Consider the failure of ProcessPaymentCommand. You need a state for that:
{
"id": "order-placement-saga",
"initial": "START",
"states": {
"START": {
"onEntry": [
{
"type": "command",
"command": "CreateOrderCommand",
"destination": "order-service"
}
],
"on": {
"ORDER_CREATED": "WAITING_FOR_PAYMENT",
"ORDER_CREATION_FAILED": "ORDER_CREATION_FAILED_STATE"
}
},
"WAITING_FOR_PAYMENT": {
"onEntry": [
{
"type": "command",
"command": "ProcessPaymentCommand",
"destination": "payment-service"
}
],
"on": {
"PAYMENT_PROCESSED": "ORDER_PLACED",
"PAYMENT_FAILED": "PAYMENT_REJECTED",
"PAYMENT_PROCESSING_FAILED": "PAYMENT_PROCESSING_FAILED_STATE"
}
},
"ORDER_PLACED": {
"type": "final"
},
"PAYMENT_REJECTED": {
"onEntry": [
{
"type": "command",
"command": "CancelOrderCommand",
"destination": "order-service"
}
],
"on": {
"ORDER_CANCELLED": "REJECTED"
}
},
"REJECTED": {
"type": "final"
},
"ORDER_CREATION_FAILED_STATE": {
"type": "final"
},
"PAYMENT_PROCESSING_FAILED_STATE": {
"onEntry": [
{
"type": "command",
"command": "RefundPaymentCommand",
"destination": "payment-service"
}
],
"on": {
"PAYMENT_REFUNDED": "PAYMENT_FAILED_TO_PROCESS_RECOVERY_COMPLETE",
"REFUND_FAILED": "PAYMENT_FAILED_TO_PROCESS_RECOVERY_FAILED"
}
},
"PAYMENT_FAILED_TO_PROCESS_RECOVERY_COMPLETE": {
"type": "final"
},
"PAYMENT_FAILED_TO_PROCESS_RECOVERY_FAILED": {
"type": "final"
}
}
}
Here, PAYMENT_PROCESSING_FAILED is a new event. Upon receiving it, we transition to PAYMENT_PROCESSING_FAILED_STATE. This state’s onEntry action is to execute a compensating command: RefundPaymentCommand. This is crucial for distributed transactions. If payment processing fails after the order was conceptually created but before it was fully confirmed, we need to reverse the payment.

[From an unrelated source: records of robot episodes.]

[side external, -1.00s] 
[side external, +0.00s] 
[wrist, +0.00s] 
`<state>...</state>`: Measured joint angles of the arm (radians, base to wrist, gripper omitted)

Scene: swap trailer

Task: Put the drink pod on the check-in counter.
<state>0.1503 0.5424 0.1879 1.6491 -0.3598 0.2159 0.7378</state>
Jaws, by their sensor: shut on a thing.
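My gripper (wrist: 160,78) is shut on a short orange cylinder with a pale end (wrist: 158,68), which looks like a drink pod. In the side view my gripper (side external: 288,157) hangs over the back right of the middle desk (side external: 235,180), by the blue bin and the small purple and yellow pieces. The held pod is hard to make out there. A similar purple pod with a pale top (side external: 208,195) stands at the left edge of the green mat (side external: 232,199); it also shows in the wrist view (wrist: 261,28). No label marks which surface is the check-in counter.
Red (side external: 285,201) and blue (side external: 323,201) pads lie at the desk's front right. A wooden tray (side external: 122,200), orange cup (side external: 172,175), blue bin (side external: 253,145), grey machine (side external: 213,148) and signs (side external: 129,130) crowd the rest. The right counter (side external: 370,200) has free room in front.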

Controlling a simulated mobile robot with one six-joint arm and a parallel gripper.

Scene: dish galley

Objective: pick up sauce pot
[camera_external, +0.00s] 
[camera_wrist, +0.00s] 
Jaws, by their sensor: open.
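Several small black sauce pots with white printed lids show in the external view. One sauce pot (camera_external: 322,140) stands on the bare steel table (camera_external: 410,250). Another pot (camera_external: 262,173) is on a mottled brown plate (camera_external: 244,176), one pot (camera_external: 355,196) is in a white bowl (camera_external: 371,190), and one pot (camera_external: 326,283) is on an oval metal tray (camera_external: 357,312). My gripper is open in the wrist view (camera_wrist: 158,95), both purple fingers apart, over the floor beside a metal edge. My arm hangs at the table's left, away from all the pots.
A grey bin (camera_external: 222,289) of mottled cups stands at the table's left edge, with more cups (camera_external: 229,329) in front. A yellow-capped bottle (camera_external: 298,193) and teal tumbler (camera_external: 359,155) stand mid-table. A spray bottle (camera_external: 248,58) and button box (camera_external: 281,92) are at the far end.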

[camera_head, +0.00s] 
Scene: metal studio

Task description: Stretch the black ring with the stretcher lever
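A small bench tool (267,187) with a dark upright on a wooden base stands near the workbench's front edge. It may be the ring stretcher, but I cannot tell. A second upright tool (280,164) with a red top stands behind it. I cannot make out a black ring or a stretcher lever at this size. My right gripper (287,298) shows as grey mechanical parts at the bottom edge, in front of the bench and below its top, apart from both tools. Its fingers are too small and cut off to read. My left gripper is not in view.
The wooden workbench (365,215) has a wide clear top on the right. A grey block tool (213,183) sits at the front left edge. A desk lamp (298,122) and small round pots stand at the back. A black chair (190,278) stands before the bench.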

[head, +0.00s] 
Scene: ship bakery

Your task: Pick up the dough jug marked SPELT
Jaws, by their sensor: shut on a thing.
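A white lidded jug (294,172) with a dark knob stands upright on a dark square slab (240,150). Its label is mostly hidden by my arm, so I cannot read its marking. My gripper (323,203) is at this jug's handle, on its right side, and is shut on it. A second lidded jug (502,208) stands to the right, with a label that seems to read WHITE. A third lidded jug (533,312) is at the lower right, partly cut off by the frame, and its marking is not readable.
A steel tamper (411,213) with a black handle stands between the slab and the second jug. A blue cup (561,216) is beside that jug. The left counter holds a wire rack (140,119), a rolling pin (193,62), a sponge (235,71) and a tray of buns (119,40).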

The state machine becomes the single source of truth for your saga’s logic. When a command is sent, the saga engine waits for a specific event. If it receives an unexpected event, or no event within a timeout, it transitions to an error state. This explicit definition of all transitions, including error paths and compensation logic, is what makes sagas robust. It’s not about listing states; it’s about meticulously defining the transitions between them, driven by events and executed by commands, covering every success, failure, and recovery scenario.

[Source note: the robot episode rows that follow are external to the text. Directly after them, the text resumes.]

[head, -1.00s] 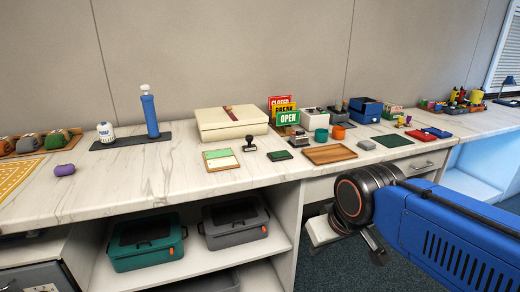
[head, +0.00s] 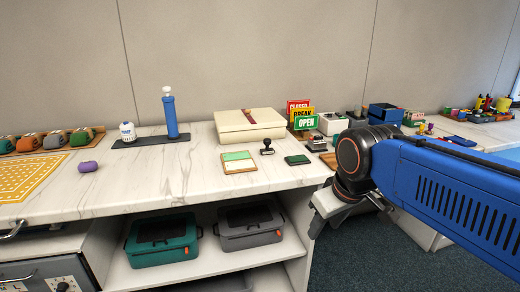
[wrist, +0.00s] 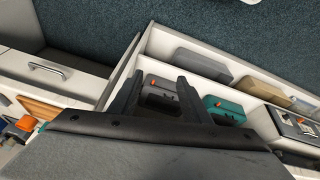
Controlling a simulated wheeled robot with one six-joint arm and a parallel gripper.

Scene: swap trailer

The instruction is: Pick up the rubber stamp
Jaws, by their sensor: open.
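The rubber stamp (head: 267,146) is small and black with a round-topped handle. It stands upright on the white marble-look counter in the head view, between a cork-edged notepad (head: 238,161) and a dark green ink pad (head: 298,160). My gripper (wrist: 158,82) is open in the wrist view, with two dark fingers apart and nothing between them. It points down past the counter toward the shelf and floor. In the head view, my arm reaches in from the right, with its wrist at the counter's front edge, right of the stamp. The stamp cannot be made out in the wrist view.
A cream box (head: 249,126) and OPEN/BREAK/CLOSED signs (head: 306,123) stand behind the stamp. A blue pump bottle (head: 170,117) stands to the left. Green (head: 161,241) and grey (head: 248,229) cases sit on the shelf below. The counter left of the notepad is mostly clear.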

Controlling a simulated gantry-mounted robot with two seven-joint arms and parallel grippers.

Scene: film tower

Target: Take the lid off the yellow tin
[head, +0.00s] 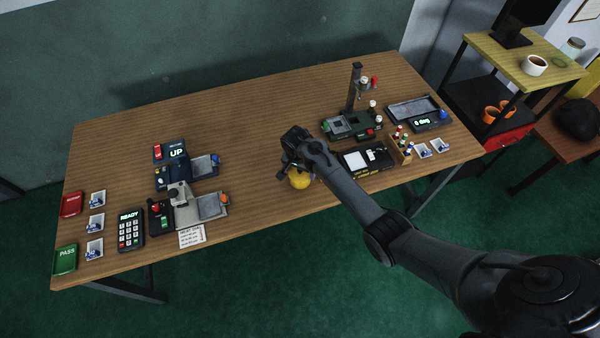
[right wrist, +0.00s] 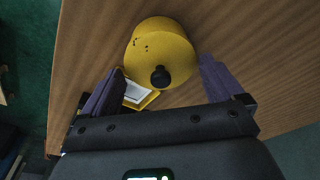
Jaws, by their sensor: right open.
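The yellow tin (head: 299,182) stands near the front edge of the table's middle, partly hidden under my right gripper (head: 292,168) in the head view. In the right wrist view the tin (right wrist: 160,48) is a round yellow body with a black knob (right wrist: 161,78) on the side facing the camera. The seam between lid and body cannot be made out. My right gripper (right wrist: 162,66) is open, with its two purple fingers apart on either side of the tin and knob. Whether either finger touches the tin cannot be told. My left gripper is not in view.
A black board with a white pad (head: 355,160) lies right of the tin, near my right arm. Behind it stands a device with a column (head: 355,88). A keypad (head: 131,229) and other devices occupy the left side. The wooden table (head: 250,120) is clear behind the tin.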

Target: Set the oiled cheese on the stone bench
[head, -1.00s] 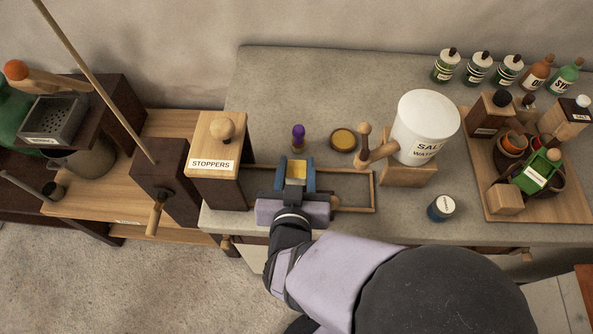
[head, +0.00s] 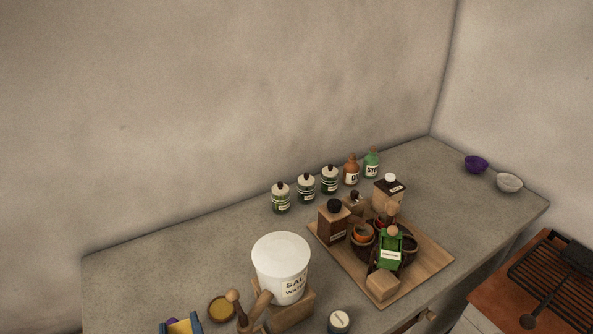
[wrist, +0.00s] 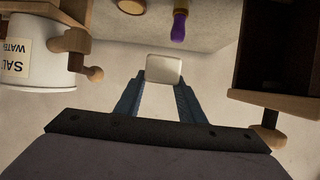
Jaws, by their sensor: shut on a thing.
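My gripper (wrist: 162,83) is shut on a pale, rounded block, which looks like the oiled cheese (wrist: 164,68), held between the blue fingertips in the wrist view. In the head view the gripper (head: 182,328) is cut off at the bottom edge, with the yellowish top of the cheese (head: 180,327) between its fingers. The grey stone bench (head: 150,270) spans the lower part of the head view. The gap under the cheese is hidden, so I cannot tell whether it touches anything.
A wooden tray (head: 436,252) carries bottles and bowls. Several bottles line the back. The bench's left back area is clear.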

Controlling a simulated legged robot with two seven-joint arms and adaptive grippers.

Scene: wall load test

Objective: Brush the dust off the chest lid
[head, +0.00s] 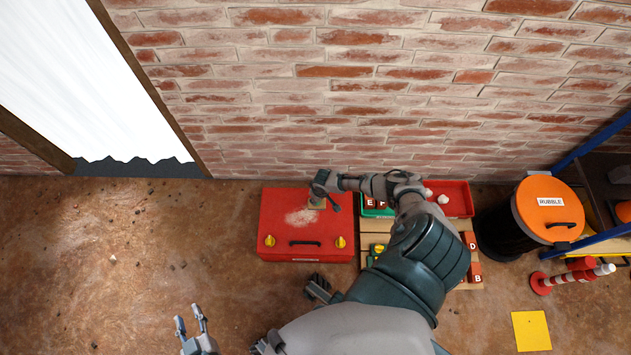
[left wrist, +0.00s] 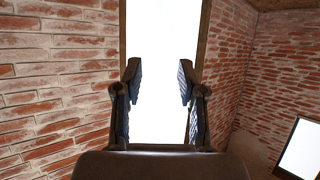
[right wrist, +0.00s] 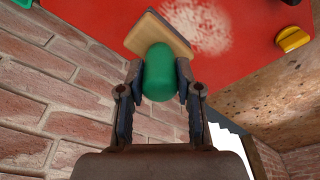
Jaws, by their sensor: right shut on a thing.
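The red chest (head: 276,240) stands on the floor against the brick wall, its lid shut. A pale patch of dust (head: 301,217) lies on the middle of the lid, and it also shows in the right wrist view (right wrist: 208,22). My right gripper (head: 318,200) is over the lid's right part, shut on the green handle of a brush (right wrist: 160,72). The brush's wooden block (right wrist: 165,32) is at the lid beside the dust; I cannot tell if it touches. My left gripper (head: 190,322) is open and empty, low at the left, away from the chest; its open fingers show in the left wrist view (left wrist: 158,85).
A pallet (head: 376,226) with green and red trays and lettered blocks stands right of the chest. Further right are an orange-lidded rubble bin (head: 549,206), a red-white post (head: 570,279) and a yellow floor square (head: 531,331). The left floor has only small debris.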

The real power emerges when you consider that these state machine definitions can be loaded and executed by a generic saga engine. Your application code then only needs to emit the correct events and handle incoming commands, rather than orchestrating complex multi-step logic with manual retries and error handling. The state machine itself is the orchestration.

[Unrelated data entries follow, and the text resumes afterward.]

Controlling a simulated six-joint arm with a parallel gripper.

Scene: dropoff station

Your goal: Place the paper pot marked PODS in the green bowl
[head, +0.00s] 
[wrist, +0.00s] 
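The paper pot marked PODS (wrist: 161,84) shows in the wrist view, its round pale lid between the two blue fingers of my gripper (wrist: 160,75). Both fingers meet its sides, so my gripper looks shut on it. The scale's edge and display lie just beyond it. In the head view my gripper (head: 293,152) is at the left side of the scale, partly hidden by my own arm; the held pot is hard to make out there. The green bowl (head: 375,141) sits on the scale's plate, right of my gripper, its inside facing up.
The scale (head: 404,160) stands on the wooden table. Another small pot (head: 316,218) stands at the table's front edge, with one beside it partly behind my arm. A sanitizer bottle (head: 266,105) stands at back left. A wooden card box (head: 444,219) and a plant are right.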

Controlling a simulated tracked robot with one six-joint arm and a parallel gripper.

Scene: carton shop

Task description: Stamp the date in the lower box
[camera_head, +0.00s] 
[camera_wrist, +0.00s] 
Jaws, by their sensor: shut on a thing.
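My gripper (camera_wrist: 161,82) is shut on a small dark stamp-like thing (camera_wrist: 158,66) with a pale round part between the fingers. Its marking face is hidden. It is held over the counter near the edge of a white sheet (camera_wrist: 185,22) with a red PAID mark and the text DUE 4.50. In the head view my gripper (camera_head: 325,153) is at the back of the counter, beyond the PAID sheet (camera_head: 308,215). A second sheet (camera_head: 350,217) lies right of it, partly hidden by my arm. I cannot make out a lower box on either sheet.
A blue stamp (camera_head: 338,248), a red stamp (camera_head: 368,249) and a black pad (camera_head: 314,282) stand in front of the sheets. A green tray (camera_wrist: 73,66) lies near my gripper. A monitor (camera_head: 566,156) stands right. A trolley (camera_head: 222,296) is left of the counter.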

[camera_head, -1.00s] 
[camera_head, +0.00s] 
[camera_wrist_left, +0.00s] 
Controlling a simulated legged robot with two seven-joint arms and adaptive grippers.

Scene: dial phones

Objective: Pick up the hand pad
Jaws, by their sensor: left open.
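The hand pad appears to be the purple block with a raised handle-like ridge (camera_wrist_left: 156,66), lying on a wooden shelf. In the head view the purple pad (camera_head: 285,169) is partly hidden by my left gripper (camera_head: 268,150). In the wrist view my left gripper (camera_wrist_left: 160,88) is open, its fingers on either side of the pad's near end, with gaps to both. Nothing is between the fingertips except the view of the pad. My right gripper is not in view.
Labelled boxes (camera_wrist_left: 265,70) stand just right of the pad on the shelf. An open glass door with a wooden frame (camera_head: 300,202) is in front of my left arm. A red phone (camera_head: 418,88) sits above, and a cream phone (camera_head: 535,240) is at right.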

The most overlooked aspect of saga state machines is their role in testability. Because the entire flow, including all failure paths and compensations, is declaratively defined, you can load these definitions into your test suite and simulate any sequence of events and command responses. This allows you to exhaustively test your saga’s resilience before it ever hits production, catching edge cases that manual coding would inevitably miss.
This explicit, executable definition of distributed transaction logic is the foundation of reliable microservice choreography.